While concern has been expressed around this modification, it does appear to be more window dressing than substance since the core mechanisms that enable corporate implementation will be retained. For example, the CSRD’s text still requires company transition plans to include “time-bound targets” along with details of “implementation actions planned and taken”, as well as a requirement to “review and update those plans annually”.

Removal of EU-wide civil liability regime

Much has been made of the proposal to remove the requirement for a harmonised EU-wide civil liability requirement. The rationale for doing so is the inevitable difficulties in harmonising legal systems across member states and some states' resistance to having their existing legal system and bars undermined.

This will encourage companies to “shop around” in search of the jurisdiction with the lowest bar and civil liability maturity.
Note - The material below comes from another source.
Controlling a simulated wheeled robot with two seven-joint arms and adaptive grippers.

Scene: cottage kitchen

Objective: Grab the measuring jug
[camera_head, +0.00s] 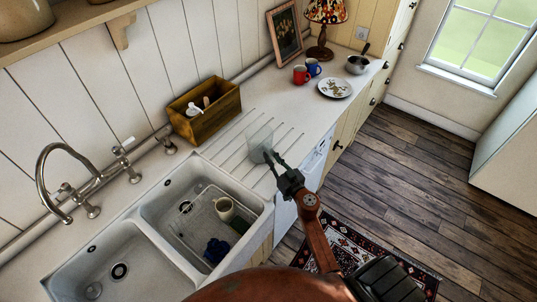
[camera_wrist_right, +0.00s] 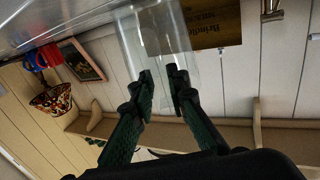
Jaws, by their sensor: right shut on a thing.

But surely this would have happened anyway, as transposing the CSDDD into member state regulation would always have resulted in differences in application and interpretation.

What should businesses do now?

Regardless of regulation, most businesses recognise that robust and effective supply chain sustainability due diligence minimises business and reputational risk while supporting human rights and environmental standards in supply chains.

Sustainability due diligence regulations are not new – some date back more than 10 years. The OECD Guidelines for Multinational Enterprises (and the UN Guiding Principles on Business and Human Rights) – the bedrock on which most due diligence regulations are based – also date back many years and decades.

Compelling business reasons, vast amounts of guidance, and international best practices should encourage companies to upgrade their due diligence policies, systems and processes rather than wait for regulation to catch up.

The EU Omnibus will almost certainly fuel uncertainty and, if not managed carefully, risks undermining years of good progress. But it should be no excuse for inaction.